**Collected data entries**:

+-------+

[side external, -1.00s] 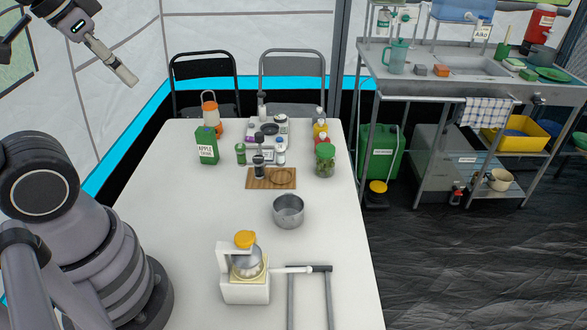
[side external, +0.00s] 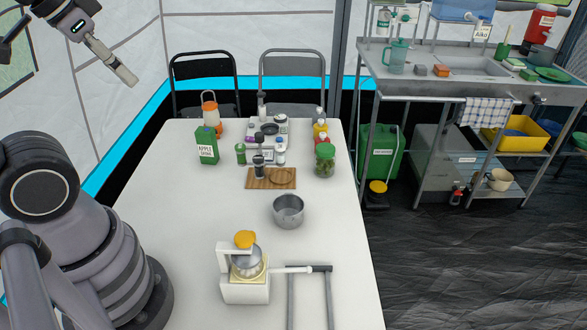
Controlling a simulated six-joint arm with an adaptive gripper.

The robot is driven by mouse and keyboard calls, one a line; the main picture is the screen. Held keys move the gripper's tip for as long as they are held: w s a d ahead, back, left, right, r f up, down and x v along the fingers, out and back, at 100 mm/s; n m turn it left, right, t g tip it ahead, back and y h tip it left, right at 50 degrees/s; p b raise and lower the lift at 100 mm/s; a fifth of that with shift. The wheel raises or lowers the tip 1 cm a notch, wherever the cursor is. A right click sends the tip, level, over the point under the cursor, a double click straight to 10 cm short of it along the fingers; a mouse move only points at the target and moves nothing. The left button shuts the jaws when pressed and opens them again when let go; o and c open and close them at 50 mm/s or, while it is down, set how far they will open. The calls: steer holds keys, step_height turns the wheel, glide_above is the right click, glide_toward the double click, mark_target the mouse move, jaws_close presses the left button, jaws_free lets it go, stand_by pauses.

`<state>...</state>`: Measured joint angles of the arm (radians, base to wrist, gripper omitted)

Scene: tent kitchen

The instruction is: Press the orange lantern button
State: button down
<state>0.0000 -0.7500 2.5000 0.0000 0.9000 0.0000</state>
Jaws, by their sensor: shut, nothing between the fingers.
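The orange lantern (side external: 210,111) stands upright at the far left of the white table, behind the green apple carton. It has an orange top and base, a pale middle and a thin handle. Its button is too small to make out. My gripper (side external: 131,82) is at the upper left, in the air to the left of the lantern and well apart from it. It is shut and empty, with its fingers pointing down and to the right.
The green apple carton (side external: 207,146) stands close in front of the lantern. A tray of bottles and jars (side external: 264,148), a wooden board (side external: 258,184), a metal pot (side external: 288,211) and a white juicer-like device (side external: 245,289) stand on the table (side external: 180,230). Two chairs (side external: 203,72) stand behind.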

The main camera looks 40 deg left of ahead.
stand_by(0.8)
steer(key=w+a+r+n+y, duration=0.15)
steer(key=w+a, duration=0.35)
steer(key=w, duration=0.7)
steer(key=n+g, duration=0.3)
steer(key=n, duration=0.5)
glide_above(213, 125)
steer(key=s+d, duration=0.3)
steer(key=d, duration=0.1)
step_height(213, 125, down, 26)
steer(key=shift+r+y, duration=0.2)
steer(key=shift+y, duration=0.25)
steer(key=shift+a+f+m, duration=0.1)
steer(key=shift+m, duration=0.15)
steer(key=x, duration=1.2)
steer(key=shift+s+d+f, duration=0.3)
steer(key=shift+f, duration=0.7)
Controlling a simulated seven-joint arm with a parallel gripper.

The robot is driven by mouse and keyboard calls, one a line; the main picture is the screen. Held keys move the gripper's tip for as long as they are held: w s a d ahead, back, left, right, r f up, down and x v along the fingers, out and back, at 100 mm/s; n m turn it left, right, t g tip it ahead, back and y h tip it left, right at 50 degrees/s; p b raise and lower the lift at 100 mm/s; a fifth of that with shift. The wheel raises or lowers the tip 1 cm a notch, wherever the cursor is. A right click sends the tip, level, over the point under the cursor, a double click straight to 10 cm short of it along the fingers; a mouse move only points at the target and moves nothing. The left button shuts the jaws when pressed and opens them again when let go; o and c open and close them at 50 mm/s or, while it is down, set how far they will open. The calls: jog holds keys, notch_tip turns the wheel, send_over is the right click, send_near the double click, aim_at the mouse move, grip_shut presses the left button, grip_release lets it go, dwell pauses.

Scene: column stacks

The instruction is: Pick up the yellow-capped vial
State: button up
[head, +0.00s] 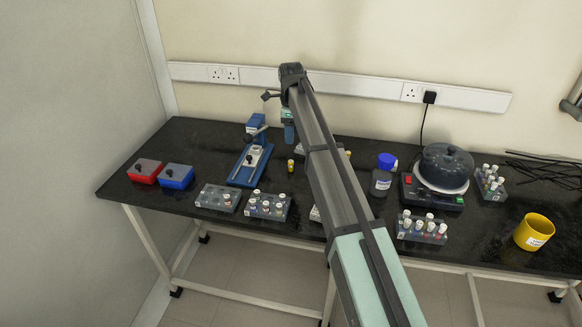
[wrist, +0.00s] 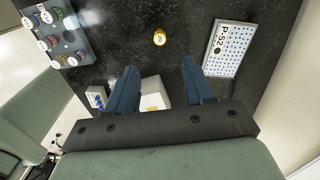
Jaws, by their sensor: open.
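The yellow-capped vial (head: 291,165) stands on the dark bench, to the right of a blue and silver device in the head view. In the wrist view the yellow-capped vial (wrist: 159,38) is seen from nearly above, beyond the fingertips and roughly in line with the gap between them. My gripper (wrist: 159,66) is open, with nothing between its blue fingers. In the head view my gripper (head: 288,132) hangs above and behind the vial, apart from it. A second yellow spot shows at the arm's right edge, mostly hidden.
The blue device (head: 247,160) stands left of the vial. Vial racks (head: 267,207) are in front. A box marked P-52 (wrist: 226,48) lies to the right in the wrist view. A blue-capped bottle (head: 383,176) and a yellow cup (head: 534,232) stand right of my arm.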

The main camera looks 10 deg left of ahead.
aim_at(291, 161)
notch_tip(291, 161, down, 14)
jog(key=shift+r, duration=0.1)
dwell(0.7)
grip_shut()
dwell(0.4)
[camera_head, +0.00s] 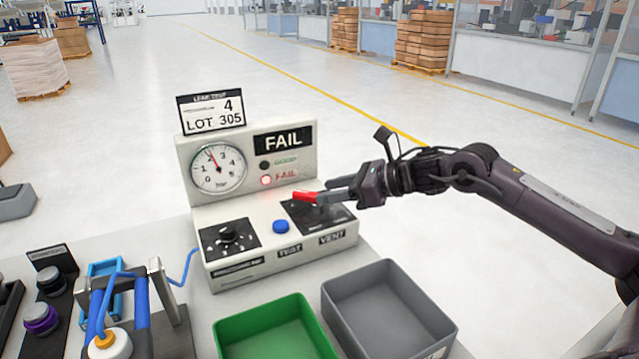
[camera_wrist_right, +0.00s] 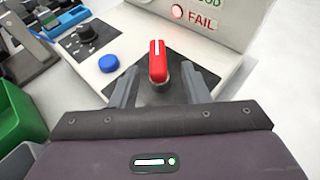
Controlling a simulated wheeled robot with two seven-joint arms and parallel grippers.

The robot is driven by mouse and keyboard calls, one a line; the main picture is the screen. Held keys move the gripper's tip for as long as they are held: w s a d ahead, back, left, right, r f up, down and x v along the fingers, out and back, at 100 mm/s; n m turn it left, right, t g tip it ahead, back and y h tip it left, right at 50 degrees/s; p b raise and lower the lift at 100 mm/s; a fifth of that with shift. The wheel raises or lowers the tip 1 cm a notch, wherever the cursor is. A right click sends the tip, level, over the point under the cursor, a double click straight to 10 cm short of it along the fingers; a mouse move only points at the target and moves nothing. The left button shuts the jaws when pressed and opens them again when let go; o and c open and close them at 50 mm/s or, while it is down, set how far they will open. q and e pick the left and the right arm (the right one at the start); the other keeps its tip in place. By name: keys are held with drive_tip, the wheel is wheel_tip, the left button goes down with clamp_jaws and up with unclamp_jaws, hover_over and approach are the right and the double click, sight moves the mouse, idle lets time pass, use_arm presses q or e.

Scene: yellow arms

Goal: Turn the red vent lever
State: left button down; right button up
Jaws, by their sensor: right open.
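The red vent lever (camera_head: 306,196) sits on a dark plate on the right of the white leak-test box (camera_head: 228,273), above the VENT label. In the right wrist view the lever (camera_wrist_right: 157,62) stands between the fingers with its white line pointing away from me. My right gripper (camera_head: 326,190) reaches in from the right at the lever. In the right wrist view the right gripper (camera_wrist_right: 158,82) is open, with one finger on each side of the lever and visible gaps between. My left gripper is not in view.
The blue button (camera_head: 281,226) and black knob (camera_head: 229,233) are left of the lever. The gauge panel (camera_head: 248,160) rises behind and shows FAIL with a lit red lamp. A green bin (camera_head: 229,328) and a grey bin (camera_head: 440,322) stand in front.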

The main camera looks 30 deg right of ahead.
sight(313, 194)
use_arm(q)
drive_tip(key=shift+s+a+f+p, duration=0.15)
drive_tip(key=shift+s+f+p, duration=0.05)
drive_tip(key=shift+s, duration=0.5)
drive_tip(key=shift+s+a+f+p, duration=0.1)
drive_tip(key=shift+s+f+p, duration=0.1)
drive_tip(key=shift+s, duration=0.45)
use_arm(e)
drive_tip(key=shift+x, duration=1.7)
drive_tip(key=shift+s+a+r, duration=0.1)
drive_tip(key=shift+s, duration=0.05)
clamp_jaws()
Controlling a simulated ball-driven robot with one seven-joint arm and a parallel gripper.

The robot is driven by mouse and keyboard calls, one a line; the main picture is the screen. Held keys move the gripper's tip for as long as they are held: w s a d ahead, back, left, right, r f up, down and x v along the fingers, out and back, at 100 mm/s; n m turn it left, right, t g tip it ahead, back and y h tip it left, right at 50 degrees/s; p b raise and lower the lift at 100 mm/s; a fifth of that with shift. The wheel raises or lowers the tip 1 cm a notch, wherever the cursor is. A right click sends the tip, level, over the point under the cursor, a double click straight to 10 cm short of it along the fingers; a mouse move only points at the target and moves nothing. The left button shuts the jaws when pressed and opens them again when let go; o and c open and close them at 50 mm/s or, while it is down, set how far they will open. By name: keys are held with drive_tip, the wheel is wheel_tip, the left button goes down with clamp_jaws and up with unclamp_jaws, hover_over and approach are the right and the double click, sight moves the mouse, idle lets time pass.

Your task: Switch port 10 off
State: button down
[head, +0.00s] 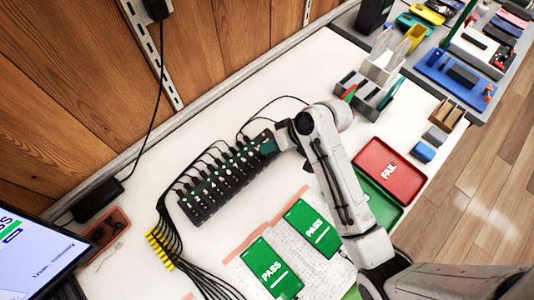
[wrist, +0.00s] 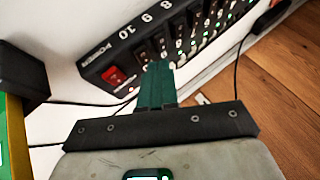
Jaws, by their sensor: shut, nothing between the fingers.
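The black hub (head: 222,182) lies on the white table with a row of ports, cables and small green lights. In the wrist view the hub (wrist: 95,70) shows the label 10 (wrist: 127,31) at its near end, beside a red power switch (wrist: 115,76). My gripper (wrist: 158,66) has its green fingers together, empty, with the tips over the hub beside the port 10 and 9 row. The fingers hide part of that row; I cannot tell whether they touch it. In the head view my gripper (head: 267,144) is at the hub's upper right end.
Two green PASS phones (head: 268,267) lie in front of the hub. A red FAIL tray (head: 389,170) and a green tray (head: 375,203) are to the right. Yellow-clipped cables (head: 160,249) run left of the hub. A dark block (wrist: 20,75) stands at left in the wrist view.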

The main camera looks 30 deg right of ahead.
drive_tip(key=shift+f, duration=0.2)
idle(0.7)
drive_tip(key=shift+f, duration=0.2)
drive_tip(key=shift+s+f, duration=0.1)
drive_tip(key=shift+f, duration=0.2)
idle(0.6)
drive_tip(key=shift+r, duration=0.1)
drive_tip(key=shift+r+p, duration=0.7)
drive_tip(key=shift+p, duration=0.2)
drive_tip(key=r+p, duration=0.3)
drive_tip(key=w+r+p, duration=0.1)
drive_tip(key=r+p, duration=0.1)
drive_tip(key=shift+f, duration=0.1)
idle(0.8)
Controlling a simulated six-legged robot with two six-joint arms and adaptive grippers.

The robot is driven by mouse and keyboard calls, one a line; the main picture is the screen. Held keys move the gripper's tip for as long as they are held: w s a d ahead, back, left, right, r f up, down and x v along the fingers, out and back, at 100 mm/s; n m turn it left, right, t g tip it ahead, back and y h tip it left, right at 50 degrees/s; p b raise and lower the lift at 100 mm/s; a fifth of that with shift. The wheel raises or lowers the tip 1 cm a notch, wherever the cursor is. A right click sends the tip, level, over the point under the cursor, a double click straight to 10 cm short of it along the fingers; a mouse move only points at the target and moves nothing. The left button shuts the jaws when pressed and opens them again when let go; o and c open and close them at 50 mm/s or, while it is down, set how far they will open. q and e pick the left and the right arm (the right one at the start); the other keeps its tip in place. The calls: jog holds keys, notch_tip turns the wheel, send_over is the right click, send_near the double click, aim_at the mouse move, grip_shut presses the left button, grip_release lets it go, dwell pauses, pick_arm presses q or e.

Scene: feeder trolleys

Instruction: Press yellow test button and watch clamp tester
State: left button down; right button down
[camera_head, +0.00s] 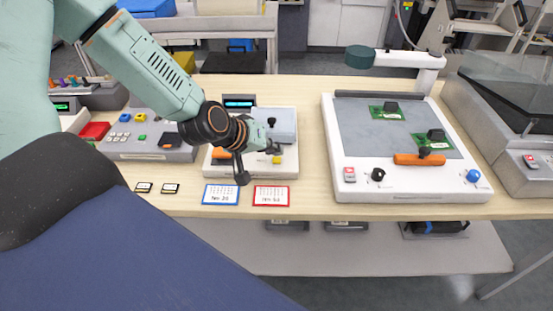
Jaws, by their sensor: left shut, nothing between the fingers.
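The clamp tester (289,171) is a white box on the wooden bench, left of the picture's middle. Its small display (240,103) at the back is lit blue. A yellow button (277,160) shows near its front right. A grey block with a black knob (283,122) sits at its back right, and an orange part (220,154) at its left. My left gripper (268,147) is shut and empty, over the tester and close to the yellow button. I cannot tell whether it touches the button. My left arm hides much of the tester. My right gripper is not in view.
A larger white station (410,184) with two green boards and an orange handle stands to the right. A grey button panel (118,142) stands left. Blue-edged (221,195) and red-edged (271,196) cards lie at the bench's front edge. A grey machine (500,125) stands far right.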

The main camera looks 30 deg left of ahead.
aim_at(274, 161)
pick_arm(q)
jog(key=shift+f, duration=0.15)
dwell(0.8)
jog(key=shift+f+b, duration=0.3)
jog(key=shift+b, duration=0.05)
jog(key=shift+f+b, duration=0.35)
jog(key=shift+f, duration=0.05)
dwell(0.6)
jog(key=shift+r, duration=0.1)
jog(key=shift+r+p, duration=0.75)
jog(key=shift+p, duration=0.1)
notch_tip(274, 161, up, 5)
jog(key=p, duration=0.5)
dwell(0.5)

+-------+

**Exercise details**: Every line that holds the string "joint" should be returned.

**Result**:
Controlling a simulated six-joint arm with an adaptive gripper.
`<state>...</state>`: Measured joint angles of the arm (radians, base to wrist, gripper omitted)
Controlling a simulated seven-joint arm with a parallel gripper.
Controlling a simulated wheeled robot with two seven-joint arms and parallel grippers.
Controlling a simulated ball-driven robot with one seven-joint arm and a parallel gripper.
Controlling a simulated six-legged robot with two six-joint arms and adaptive grippers.

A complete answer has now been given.